Strenuorum immortale
nomen.

Achievers have an immortal name

XVII.

Aeacidae tumulum Rhoetaeo in littore cernis,[1]
Quem plerunque pedes visitat alba Thetis.[2]
Obtegitur semper viridi lapis hic amarantho,[3]
Quòd nunquam herois sit moriturus honos.
Hic Graium murus,[4] magni nex Hectoris, aut [=haud] plus
Debet Maeonidae, quam sibi Maeonides.[5]

You see the tomb of Aeacus’ descendant on the Rhoetean shore, which white-footed Thetis often visits. This stone is always covered with green amaranth, because the honour due to heroes shall never die. This man was‘the wall of the Greeks’, and the destruction of great Hector, and he owes no more to the Lydian poet than the poet does to him.

Notes:

1.  ‘Aeacus’ descendant’, i.e. Achilles, the greatest warrior on the Greek side in the Trojan War. Rhoeteum was a promontory on the Trojan coast (though normally associated with the tomb of Ajax).

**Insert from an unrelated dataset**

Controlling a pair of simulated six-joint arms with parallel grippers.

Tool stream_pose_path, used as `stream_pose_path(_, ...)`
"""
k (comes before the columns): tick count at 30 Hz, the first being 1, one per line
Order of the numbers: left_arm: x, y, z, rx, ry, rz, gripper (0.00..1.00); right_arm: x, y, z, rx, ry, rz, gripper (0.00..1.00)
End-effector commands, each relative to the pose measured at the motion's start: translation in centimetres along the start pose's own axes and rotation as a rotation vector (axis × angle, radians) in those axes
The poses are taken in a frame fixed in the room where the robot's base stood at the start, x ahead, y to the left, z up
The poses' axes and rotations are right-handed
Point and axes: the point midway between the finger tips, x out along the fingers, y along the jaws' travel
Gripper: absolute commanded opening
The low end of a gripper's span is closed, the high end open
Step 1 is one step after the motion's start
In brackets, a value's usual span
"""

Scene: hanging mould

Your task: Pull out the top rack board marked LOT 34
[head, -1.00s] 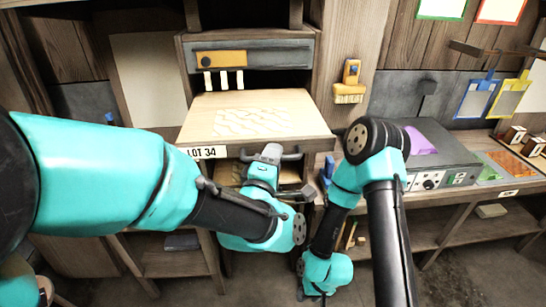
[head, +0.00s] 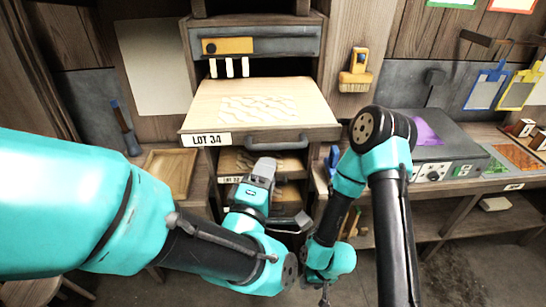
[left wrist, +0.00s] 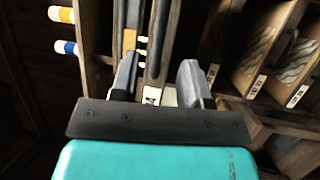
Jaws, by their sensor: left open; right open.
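The top rack board (head: 215,108) with the LOT 34 label (head: 207,140) juts out of the rack in the head view, level, with a pale wavy pattern on top. Its grey bar handle (head: 290,142) is on the front edge. My left gripper (head: 263,165) is open, just below and in front of that handle, apart from it and empty. In the left wrist view its two fingers (left wrist: 160,82) stand apart, with part of a white label showing between them. My right gripper (head: 324,292) is low, in front of the rack, small and partly hidden by its own arm.
Lower rack boards (head: 232,162) sit under the top one. A grey box (head: 438,150) stands on the right bench (head: 500,185). A brush (head: 356,72) hangs on the post to the right. A wooden tray (head: 170,170) is at the left.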

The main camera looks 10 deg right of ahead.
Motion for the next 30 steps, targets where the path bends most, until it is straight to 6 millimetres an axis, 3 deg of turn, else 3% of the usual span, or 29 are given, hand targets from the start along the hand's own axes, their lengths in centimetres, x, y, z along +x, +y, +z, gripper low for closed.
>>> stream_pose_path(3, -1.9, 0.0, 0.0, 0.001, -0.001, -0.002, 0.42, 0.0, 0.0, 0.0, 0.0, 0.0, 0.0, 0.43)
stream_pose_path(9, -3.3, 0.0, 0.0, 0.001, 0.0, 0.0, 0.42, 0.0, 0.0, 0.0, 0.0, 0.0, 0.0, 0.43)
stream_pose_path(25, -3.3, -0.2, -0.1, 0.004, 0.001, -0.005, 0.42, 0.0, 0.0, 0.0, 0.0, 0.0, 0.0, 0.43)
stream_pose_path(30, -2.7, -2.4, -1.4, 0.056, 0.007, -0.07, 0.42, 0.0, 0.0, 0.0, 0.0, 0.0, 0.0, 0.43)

2.  Thetis, a sea-nymph, mother of Achilles, called ‘silver-footed’ by Homer.

3.  amarantho: the name of the plant means ‘never-fading’. See Pliny, Natural History, 21.23.47.

4.  ‘the wall of the Greeks’, translating Homer’s description of Achilles at Iliad, 3.229.

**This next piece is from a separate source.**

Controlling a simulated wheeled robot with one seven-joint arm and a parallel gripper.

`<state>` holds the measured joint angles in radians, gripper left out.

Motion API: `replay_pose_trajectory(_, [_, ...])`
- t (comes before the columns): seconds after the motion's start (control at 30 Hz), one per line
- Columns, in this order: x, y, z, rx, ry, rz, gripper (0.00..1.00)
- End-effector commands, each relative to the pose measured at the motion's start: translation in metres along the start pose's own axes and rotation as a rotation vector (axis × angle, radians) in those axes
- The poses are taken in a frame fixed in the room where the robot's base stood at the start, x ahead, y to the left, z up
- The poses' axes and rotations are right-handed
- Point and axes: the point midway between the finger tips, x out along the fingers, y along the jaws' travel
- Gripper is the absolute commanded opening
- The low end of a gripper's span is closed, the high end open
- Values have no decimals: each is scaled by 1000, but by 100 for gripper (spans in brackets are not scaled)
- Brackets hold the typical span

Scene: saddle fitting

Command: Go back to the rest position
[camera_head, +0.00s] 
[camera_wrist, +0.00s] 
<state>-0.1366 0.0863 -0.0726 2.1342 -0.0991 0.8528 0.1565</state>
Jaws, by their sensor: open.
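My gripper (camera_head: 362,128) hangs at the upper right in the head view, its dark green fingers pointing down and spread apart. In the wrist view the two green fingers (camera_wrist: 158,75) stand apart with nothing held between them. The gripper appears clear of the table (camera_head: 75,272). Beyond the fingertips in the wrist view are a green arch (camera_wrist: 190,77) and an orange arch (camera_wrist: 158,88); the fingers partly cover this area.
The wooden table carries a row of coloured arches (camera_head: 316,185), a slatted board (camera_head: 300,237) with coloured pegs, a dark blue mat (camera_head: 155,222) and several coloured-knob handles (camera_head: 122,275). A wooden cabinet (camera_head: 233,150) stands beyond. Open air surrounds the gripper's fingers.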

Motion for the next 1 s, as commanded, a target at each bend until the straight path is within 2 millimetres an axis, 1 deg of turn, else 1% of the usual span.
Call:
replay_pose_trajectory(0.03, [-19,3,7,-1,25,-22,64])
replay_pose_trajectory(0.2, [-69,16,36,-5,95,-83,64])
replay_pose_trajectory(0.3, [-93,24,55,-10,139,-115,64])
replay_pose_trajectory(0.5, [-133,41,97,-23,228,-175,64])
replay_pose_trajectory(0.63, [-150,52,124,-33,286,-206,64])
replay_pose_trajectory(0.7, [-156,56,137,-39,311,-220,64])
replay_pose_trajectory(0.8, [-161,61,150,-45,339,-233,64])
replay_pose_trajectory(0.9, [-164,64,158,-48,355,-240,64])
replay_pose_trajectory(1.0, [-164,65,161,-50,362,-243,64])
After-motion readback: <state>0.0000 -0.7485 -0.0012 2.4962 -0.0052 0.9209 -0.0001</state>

5.  Maeonidae, ‘to the Lydian poet’, i.e. Homer, who told in the Iliad the famous story of Achilles’ wrath and refusal to fight during the Trojan War, and of his eventual slaying of Hector, the chief warrior on the Trojan side. (For which see Emblem 057, [A56a057]). For the sentiment that great deeds need to be sung in order not to be forgotten, see Horace, Odes, 4.8.20ff; and that great literature needs great themes, see Tacitus, Dialogus de oratoribus, 37.